Essential exercise for the reader:
    Given two inertial frames A and B, calculate the components
    of a given tachyon's 4-velocity relative to each; check
    whether the LT and RVCE hold for the tachyon. The essential
    question is: what does the norm of its 4-velocity mean?
    As A and B are inertial frames, the metric components for
    each are diag(-1,1,1,1).
>
If you can't/won't do this exercise, you'll never really understand
tachyons.
>
Tom Roberts
I have done the 4-momentum work and found that there is a problem for
tachyons.  Transformation yields P' = [γ(E/c - pv/c),γ(p - Ev/c^2)],
yielding the belief that tachyon energy becomes negative for certain
observers in other inertial frames.  This occurs because |pc| > E for
tachyons, contrary to the case for bradyons.

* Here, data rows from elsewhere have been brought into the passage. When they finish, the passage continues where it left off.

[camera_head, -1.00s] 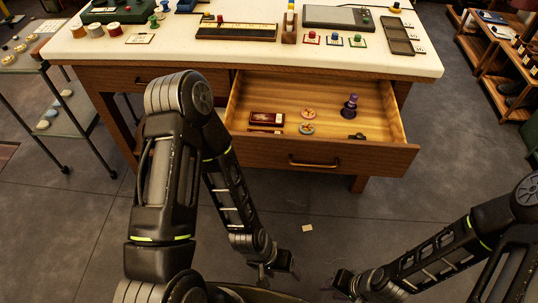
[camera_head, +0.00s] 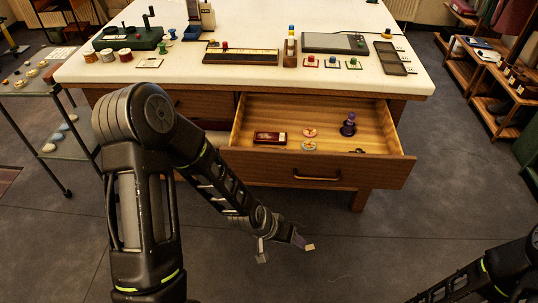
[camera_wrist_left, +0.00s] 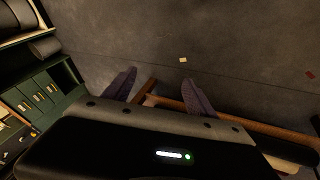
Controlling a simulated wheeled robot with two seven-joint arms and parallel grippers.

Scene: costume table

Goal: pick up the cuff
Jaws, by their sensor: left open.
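I cannot make out a cuff for certain in either view. My left gripper (camera_head: 280,248) is open and empty, above the floor in front of the open drawer (camera_head: 350,176). In the left wrist view its two fingers stand apart (camera_wrist_left: 160,92) with grey floor beyond them. The drawer holds a red-brown box (camera_head: 270,138), two small round discs (camera_head: 310,132), a purple knobbed piece (camera_head: 348,125) and a small dark thing at its front right. My right arm shows at the bottom right; its gripper is outside the picture.
The white-topped table (camera_head: 240,80) carries a green machine (camera_head: 130,36), spools, a ruler-like tray (camera_head: 240,56) and a dark tablet (camera_head: 335,43). A cart (camera_head: 45,92) stands left, shelves (camera_head: 490,75) right.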

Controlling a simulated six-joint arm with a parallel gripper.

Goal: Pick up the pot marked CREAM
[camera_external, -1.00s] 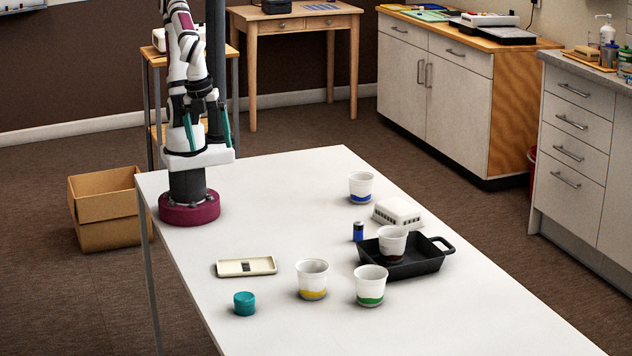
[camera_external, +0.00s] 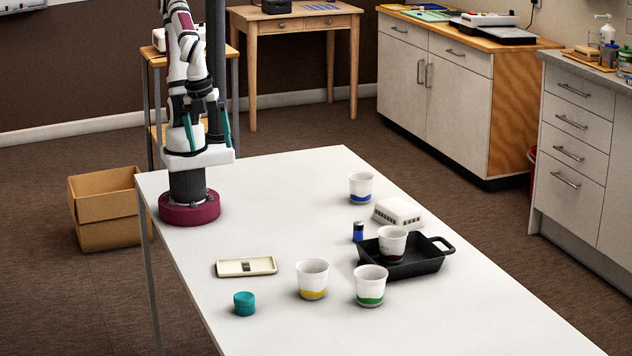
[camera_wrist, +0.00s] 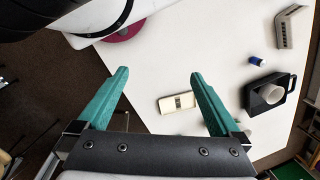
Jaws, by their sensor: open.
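Several white pots with coloured bands stand upright in the external view. One with a blue band (camera_external: 361,186) is at the back, one with a brown band (camera_external: 392,243) is in the black pan, and those with yellow (camera_external: 312,278) and green (camera_external: 370,285) bands are at the front. Any lettering is too small to read, so I cannot tell which is marked CREAM. The pot in the pan also shows in the wrist view (camera_wrist: 274,94). My gripper (camera_wrist: 158,74) has its teal fingers wide apart and empty, high near my base, well away from the pots.
The black pan (camera_external: 436,264) has a handle at right. A white vented box (camera_external: 398,212), a blue cylinder (camera_external: 358,232), a cream tray (camera_external: 229,270) and a teal jar (camera_external: 244,304) stand on the white table (camera_external: 270,210). The table between my base and these is clear.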

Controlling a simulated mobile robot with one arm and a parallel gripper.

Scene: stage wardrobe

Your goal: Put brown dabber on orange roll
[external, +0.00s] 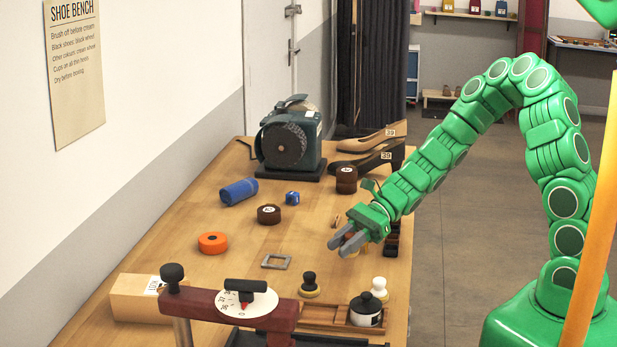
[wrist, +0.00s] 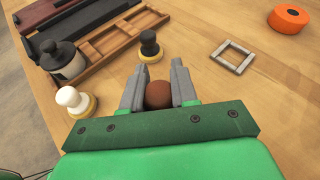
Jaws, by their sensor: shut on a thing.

The LT is the nuts and bolts of tensor transformations, so sometimes
it's necessary to check that they still work in a new domain.
A philosopher wrote:
"Civilization advances by extending the number of important
operations which we can perform without thinking of them."
― Alfred North Whitehead
But that can cause problems when your only tool is a hammer and the
new operation involves turning a screw.  This is the situation with
tachyons:  The 4-vector approach is Whitehead, thinking like Bilaniuk
et al. did in their Meta Relativity paper where they concluded that
negative energy meant the tachyon would be observed to reverse direction
and go back in time to boot (no one checked that the 3-momentum
component didn't reverse direction).
Tachyon energy is never observed to be negative, however, at the nuts
and bolts level:
For one thing, if E = mc^2/sqrt(u^2/c^2 - 1) can be considered as a law
of physics, then E' = mc^2/sqrt(u'^2/c^2 - 1) must also be a law of
physics by the Principle of Relativity.  Looking at the transformation
of E to E':
E' = γmc^2 sqrt[(1 - uv/c^2)^2]/sqrt(u^2/c^2 - 1)
E' = γE[(1 - uv/c^2)^2]^(1/2)
we can see where the problem is: The 4-vector approach canceled the ^2
exponent with the ^(1/2) exponent and left the (1 - uv/c^2) term in the
transformation.  This didn't cause problems for bradyons and luxons, but
it does for tachyons when u > c^2/v.  What is the square of a negative
number?  Positive, of course.  What is the square root of a positive
number?  Well, it has two roots, one positive, one negative, but the
positive root is the principle one.  Furthermore, the fact that
E' = mc^2/sqrt(u'^2/c^2 - 1)
NEVER goes negative over the range c < u' < \infty signifies that we
eschew the negative root.
Sorry for the amount written here, but it seems to me that there is a
lot of misinformation about tachyons that should be cleared up.  All of
this is in DOI: 10.13189/ujpa.2023.170101.  Have you read it?